▶ _REQUIRED TASK_:
Write out the listing beneath this instruction in its entirety, exactly as it reads.

/---

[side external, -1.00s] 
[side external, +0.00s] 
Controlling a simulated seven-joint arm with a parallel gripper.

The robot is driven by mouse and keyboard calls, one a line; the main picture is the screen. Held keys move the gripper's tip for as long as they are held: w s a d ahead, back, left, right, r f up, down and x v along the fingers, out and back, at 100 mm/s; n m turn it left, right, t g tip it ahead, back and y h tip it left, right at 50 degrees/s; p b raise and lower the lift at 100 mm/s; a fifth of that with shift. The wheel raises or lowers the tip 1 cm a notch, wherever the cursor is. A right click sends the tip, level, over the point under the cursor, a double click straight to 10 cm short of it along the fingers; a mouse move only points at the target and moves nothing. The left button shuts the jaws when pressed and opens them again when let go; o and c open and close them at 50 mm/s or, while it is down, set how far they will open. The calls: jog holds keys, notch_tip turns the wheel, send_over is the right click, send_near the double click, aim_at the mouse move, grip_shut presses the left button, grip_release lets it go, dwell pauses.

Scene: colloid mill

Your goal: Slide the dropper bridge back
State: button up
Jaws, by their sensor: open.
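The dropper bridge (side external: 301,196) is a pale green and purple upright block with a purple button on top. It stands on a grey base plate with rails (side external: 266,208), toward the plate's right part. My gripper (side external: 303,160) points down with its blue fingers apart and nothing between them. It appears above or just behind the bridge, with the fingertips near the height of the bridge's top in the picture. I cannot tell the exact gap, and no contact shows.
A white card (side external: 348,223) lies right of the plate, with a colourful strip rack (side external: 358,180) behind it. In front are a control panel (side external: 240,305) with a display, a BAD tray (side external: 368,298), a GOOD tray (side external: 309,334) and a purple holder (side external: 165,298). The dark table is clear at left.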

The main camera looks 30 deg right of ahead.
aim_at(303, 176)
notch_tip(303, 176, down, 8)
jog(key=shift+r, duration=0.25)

\---

▶ _FULL SOLUTION_:
[side external, -1.00s] 
[side external, +0.00s] 
Controlling a simulated seven-joint arm with a parallel gripper.

The robot is driven by mouse and keyboard calls, one a line; the main picture is the screen. Held keys move the gripper's tip for as long as they are held: w s a d ahead, back, left, right, r f up, down and x v along the fingers, out and back, at 100 mm/s; n m turn it left, right, t g tip it ahead, back and y h tip it left, right at 50 degrees/s; p b raise and lower the lift at 100 mm/s; a fifth of that with shift. The wheel raises or lowers the tip 1 cm a notch, wherever the cursor is. A right click sends the tip, level, over the point under the cursor, a double click straight to 10 cm short of it along the fingers; a mouse move only points at the target and moves nothing. The left button shuts the jaws when pressed and opens them again when let go; o and c open and close them at 50 mm/s or, while it is down, set how far they will open. The calls: jog holds keys, notch_tip turns the wheel, send_over is the right click, send_near the double click, aim_at the mouse move, grip_shut presses the left button, grip_release lets it go, dwell pauses.

Scene: colloid mill

Your goal: Slide the dropper bridge back
State: button up
Jaws, by their sensor: open.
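The dropper bridge (side external: 301,196) is a pale green and purple upright block with a purple button on top. It stands on a grey base plate with rails (side external: 266,208), toward the plate's right part. My gripper (side external: 303,160) points down with its blue fingers apart and nothing between them. It appears above or just behind the bridge, with the fingertips near the height of the bridge's top in the picture. I cannot tell the exact gap, and no contact shows.
A white card (side external: 348,223) lies right of the plate, with a colourful strip rack (side external: 358,180) behind it. In front are a control panel (side external: 240,305) with a display, a BAD tray (side external: 368,298), a GOOD tray (side external: 309,334) and a purple holder (side external: 165,298). The dark table is clear at left.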

The main camera looks 30 deg right of ahead.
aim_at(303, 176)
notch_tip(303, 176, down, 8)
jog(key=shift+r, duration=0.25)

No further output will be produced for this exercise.